### [Exercise aim]
Copy nothing but the stretch that opens with the line containing "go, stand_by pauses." and closes with the line containing "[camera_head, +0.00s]". Keep pictures out.

______

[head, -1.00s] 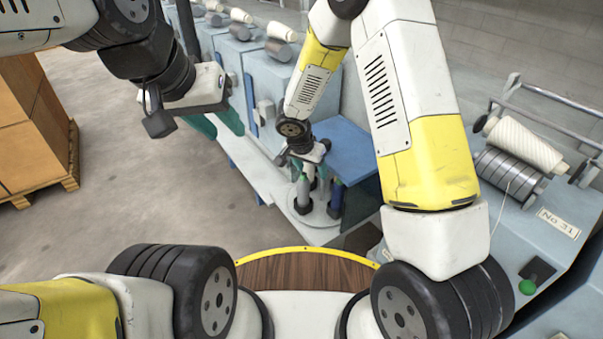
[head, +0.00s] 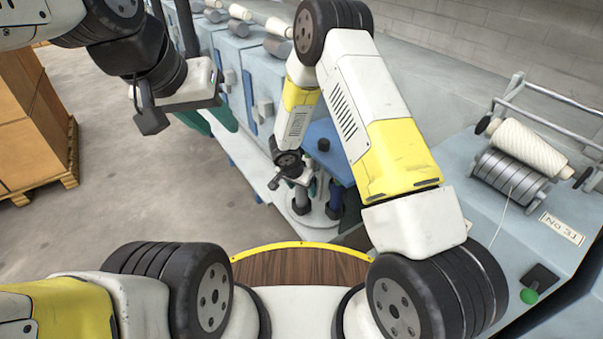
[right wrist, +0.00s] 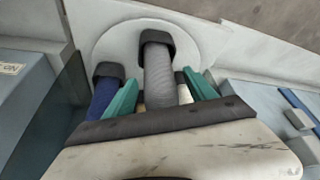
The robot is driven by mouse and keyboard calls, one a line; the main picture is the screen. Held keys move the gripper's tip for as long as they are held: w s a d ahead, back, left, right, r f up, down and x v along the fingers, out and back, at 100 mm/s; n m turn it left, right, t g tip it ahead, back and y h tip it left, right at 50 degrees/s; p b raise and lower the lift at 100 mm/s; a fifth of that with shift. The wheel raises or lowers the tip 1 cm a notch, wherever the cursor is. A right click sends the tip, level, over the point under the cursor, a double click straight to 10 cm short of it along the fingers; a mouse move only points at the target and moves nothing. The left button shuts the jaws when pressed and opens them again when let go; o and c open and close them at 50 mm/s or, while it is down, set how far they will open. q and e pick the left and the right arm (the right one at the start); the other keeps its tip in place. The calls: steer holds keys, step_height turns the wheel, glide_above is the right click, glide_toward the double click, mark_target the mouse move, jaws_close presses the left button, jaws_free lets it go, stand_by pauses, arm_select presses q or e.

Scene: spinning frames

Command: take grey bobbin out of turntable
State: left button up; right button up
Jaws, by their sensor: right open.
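The turntable is a pale round disc (head: 318,222) low beside the machine; it also shows in the right wrist view (right wrist: 108,45). The grey bobbin (right wrist: 159,78) stands on it with a dark end cap. A dark blue bobbin (right wrist: 103,97) stands to its left, and a cream one, partly hidden, is behind the fingers. My right gripper (right wrist: 162,84) is open, its teal fingers on either side of the grey bobbin in the picture; contact cannot be told. In the head view my right gripper (head: 306,186) hides most of the grey bobbin. My left gripper (head: 222,128) is open and empty, far from the turntable.
Boxes on a pallet (head: 35,120) stand at the left. The grey floor between is clear.

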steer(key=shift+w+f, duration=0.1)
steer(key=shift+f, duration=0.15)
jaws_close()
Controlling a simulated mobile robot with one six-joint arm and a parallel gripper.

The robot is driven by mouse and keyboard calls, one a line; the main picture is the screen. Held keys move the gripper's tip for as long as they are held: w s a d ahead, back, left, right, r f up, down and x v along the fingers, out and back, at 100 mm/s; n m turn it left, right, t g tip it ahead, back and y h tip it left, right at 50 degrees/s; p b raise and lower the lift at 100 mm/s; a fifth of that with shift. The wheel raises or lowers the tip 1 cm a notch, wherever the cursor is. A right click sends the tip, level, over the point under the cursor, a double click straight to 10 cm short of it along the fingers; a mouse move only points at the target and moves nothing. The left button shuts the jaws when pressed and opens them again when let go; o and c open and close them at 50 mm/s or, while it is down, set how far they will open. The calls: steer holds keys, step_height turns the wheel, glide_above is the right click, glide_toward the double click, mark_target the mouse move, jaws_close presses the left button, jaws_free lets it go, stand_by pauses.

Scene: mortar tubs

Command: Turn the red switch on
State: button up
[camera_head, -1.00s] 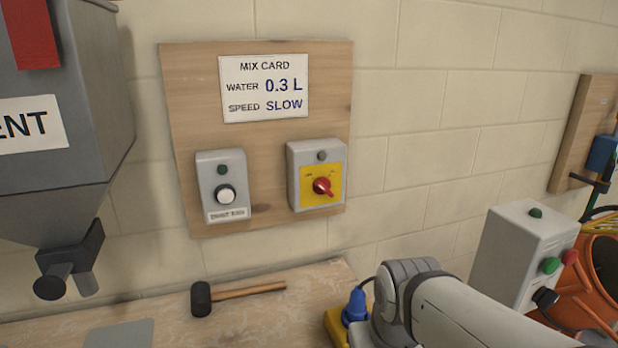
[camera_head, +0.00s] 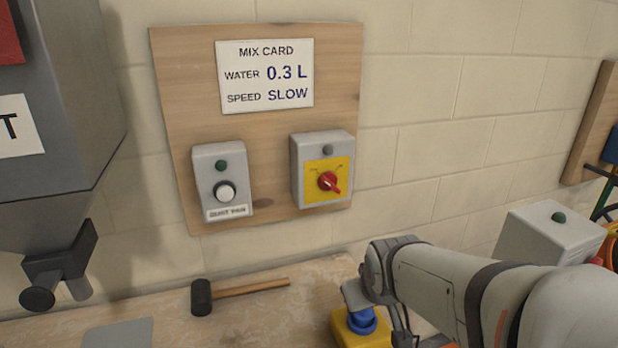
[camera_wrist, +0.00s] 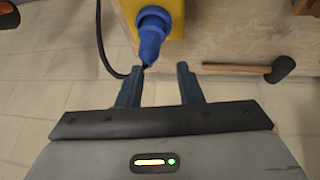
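The red switch (camera_head: 328,181) is a rotary knob on a yellow plate, on a grey box (camera_head: 312,150) fixed to the wooden wall board. Its pointer slants down to the right. The lettering on the plate is too small to read. My gripper shows in the wrist view (camera_wrist: 160,88), with its two fingers apart and nothing between them. It is low near the bench, close to a blue plug (camera_wrist: 152,32) on a yellow box, well below the switch. In the head view my arm hides the fingertips.
A grey box with a white button (camera_head: 225,192) is left of the switch. A mallet (camera_head: 235,290) lies on the bench (camera_head: 270,320). The hopper (camera_head: 60,110) stands at left, a grey control box (camera_head: 548,240) at right. The wall before the switch is clear.

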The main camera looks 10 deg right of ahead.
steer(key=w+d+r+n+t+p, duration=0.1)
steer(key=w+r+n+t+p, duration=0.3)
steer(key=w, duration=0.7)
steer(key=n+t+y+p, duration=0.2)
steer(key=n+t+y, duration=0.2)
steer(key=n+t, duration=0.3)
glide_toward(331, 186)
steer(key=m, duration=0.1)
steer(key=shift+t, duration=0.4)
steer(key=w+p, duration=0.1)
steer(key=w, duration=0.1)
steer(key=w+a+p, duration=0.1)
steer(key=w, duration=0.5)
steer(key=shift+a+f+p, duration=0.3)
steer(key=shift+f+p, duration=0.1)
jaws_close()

______

### [The result]
The robot is driven by mouse and keyboard calls, one a line; the main picture is the screen. Held keys move the gripper's tip for as long as they are held: w s a d ahead, back, left, right, r f up, down and x v along the fingers, out and back, at 100 mm/s; n m turn it left, right, t g tip it ahead, back and y h tip it left, right at 50 degrees/s; p b raise and lower the lift at 100 mm/s; a fifth of that with shift. The wheel raises or lowers the tip 1 cm a notch, wherever the cursor is. A right click sends the tip, level, over the point under the cursor, a double click straight to 10 cm short of it along the fingers; a mouse move only points at the target and moves nothing. The left button shuts the jaws when pressed and opens them again when let go; o and c open and close them at 50 mm/s or, while it is down, set how far they will open. The calls: steer holds keys, step_height turns the wheel, glide_above is the right click, glide_toward the double click, mark_target the mouse move, jaws_close presses the left button, jaws_free lets it go, stand_by pauses.

Scene: mortar tubs

Command: Turn the red switch on
State: button up
[camera_head, -1.00s] 
[camera_head, +0.00s] 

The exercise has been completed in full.